**Task instructions**
Please quote every line word for word.

**Supplied information**
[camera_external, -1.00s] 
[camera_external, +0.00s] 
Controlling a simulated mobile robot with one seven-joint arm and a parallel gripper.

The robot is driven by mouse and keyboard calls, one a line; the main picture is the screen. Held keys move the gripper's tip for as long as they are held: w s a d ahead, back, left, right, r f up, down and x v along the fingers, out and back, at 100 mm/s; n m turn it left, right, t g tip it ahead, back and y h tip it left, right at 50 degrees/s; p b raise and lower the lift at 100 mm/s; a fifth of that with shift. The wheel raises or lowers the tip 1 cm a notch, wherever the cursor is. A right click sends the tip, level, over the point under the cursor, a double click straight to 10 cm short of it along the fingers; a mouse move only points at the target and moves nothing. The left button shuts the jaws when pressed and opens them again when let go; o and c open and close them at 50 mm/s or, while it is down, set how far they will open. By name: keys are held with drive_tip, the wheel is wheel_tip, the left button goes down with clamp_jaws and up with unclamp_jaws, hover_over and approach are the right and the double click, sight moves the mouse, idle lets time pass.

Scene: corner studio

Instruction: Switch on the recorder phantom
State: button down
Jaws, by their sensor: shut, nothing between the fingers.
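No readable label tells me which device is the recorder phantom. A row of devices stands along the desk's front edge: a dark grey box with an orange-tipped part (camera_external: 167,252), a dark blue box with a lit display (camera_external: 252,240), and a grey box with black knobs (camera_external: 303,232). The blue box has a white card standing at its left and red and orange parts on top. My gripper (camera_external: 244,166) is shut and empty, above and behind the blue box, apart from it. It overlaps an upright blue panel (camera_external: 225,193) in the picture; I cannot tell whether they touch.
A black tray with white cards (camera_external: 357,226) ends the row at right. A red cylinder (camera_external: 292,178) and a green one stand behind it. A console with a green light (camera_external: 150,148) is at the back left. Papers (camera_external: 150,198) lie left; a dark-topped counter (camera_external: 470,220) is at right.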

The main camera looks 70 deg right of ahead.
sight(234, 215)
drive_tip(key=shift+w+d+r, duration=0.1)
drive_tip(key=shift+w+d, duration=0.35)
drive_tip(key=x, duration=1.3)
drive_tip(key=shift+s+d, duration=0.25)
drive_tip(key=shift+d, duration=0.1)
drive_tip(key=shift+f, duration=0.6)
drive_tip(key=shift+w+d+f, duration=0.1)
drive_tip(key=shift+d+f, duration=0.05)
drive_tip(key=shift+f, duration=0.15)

**Reply**
[camera_external, -1.00s] 
[camera_external, +0.00s] 
Controlling a simulated mobile robot with one seven-joint arm and a parallel gripper.

The robot is driven by mouse and keyboard calls, one a line; the main picture is the screen. Held keys move the gripper's tip for as long as they are held: w s a d ahead, back, left, right, r f up, down and x v along the fingers, out and back, at 100 mm/s; n m turn it left, right, t g tip it ahead, back and y h tip it left, right at 50 degrees/s; p b raise and lower the lift at 100 mm/s; a fifth of that with shift. The wheel raises or lowers the tip 1 cm a notch, wherever the cursor is. A right click sends the tip, level, over the point under the cursor, a double click straight to 10 cm short of it along the fingers; a mouse move only points at the target and moves nothing. The left button shuts the jaws when pressed and opens them again when let go; o and c open and close them at 50 mm/s or, while it is down, set how far they will open. By name: keys are held with drive_tip, the wheel is wheel_tip, the left button goes down with clamp_jaws and up with unclamp_jaws, hover_over and approach are the right and the double click, sight moves the mouse, idle lets time pass.

Scene: corner studio

Instruction: Switch on the recorder phantom
State: button down
Jaws, by their sensor: shut, nothing between the fingers.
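No readable label tells me which device is the recorder phantom. A row of devices stands along the desk's front edge: a dark grey box with an orange-tipped part (camera_external: 167,252), a dark blue box with a lit display (camera_external: 252,240), and a grey box with black knobs (camera_external: 303,232). The blue box has a white card standing at its left and red and orange parts on top. My gripper (camera_external: 244,166) is shut and empty, above and behind the blue box, apart from it. It overlaps an upright blue panel (camera_external: 225,193) in the picture; I cannot tell whether they touch.
A black tray with white cards (camera_external: 357,226) ends the row at right. A red cylinder (camera_external: 292,178) and a green one stand behind it. A console with a green light (camera_external: 150,148) is at the back left. Papers (camera_external: 150,198) lie left; a dark-topped counter (camera_external: 470,220) is at right.

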The main camera looks 70 deg right of ahead.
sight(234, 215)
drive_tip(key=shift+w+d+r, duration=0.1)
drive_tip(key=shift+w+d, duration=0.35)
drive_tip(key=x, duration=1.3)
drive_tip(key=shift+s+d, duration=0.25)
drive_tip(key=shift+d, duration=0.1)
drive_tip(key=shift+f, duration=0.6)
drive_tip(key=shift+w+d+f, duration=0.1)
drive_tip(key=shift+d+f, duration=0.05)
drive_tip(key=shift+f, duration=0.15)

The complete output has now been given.